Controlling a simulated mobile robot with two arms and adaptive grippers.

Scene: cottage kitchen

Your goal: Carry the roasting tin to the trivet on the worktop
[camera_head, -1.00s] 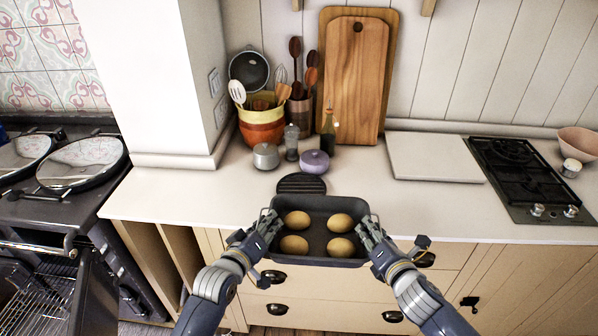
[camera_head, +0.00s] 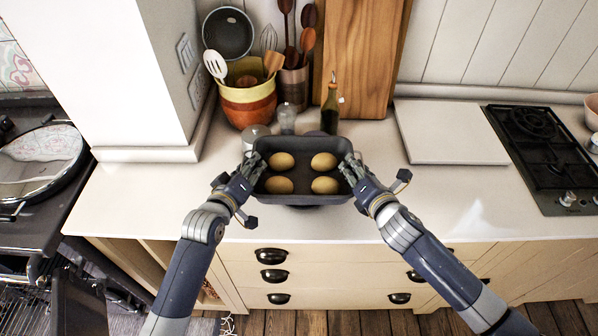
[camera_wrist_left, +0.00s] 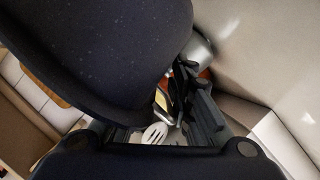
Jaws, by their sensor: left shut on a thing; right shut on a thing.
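The dark roasting tin (camera_head: 301,199) holds several round golden-brown items and looks level in the head view. It is over the worktop (camera_head: 420,206); I cannot tell whether it touches anything below. My left gripper (camera_head: 252,170) is shut on its left end and my right gripper (camera_head: 350,171) is shut on its right end. The trivet is hidden now, apparently behind or under the tin. In the left wrist view, a large dark surface, probably the tin (camera_wrist_left: 110,50), fills the upper left beside my left gripper's fingers (camera_wrist_left: 192,105).
Behind the tin stand a small metal pot (camera_head: 255,135), a pepper mill (camera_head: 287,118), a dark bottle (camera_head: 330,108) and a utensil bowl (camera_head: 248,105). A pale board (camera_head: 450,132) and a black hob (camera_head: 540,150) lie to the right. Worktop is clear front right.
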————————
TASK TO CARRY OUT: Output verbatim the lines beginning at the line with "[camera_head, +0.00s]" and ending at the last line of the material above, inclusive. Do not carry over any pictures.

RESULT FOR THIS TASK:
[camera_head, +0.00s] 
[camera_wrist_left, +0.00s] 
Jaws, by their sensor: left shut on a thing; right shut on a thing.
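The dark roasting tin (camera_head: 301,199) holds several round golden-brown items and looks level in the head view. It is over the worktop (camera_head: 420,206); I cannot tell whether it touches anything below. My left gripper (camera_head: 252,170) is shut on its left end and my right gripper (camera_head: 350,171) is shut on its right end. The trivet is hidden now, apparently behind or under the tin. In the left wrist view, a large dark surface, probably the tin (camera_wrist_left: 110,50), fills the upper left beside my left gripper's fingers (camera_wrist_left: 192,105).
Behind the tin stand a small metal pot (camera_head: 255,135), a pepper mill (camera_head: 287,118), a dark bottle (camera_head: 330,108) and a utensil bowl (camera_head: 248,105). A pale board (camera_head: 450,132) and a black hob (camera_head: 540,150) lie to the right. Worktop is clear front right.

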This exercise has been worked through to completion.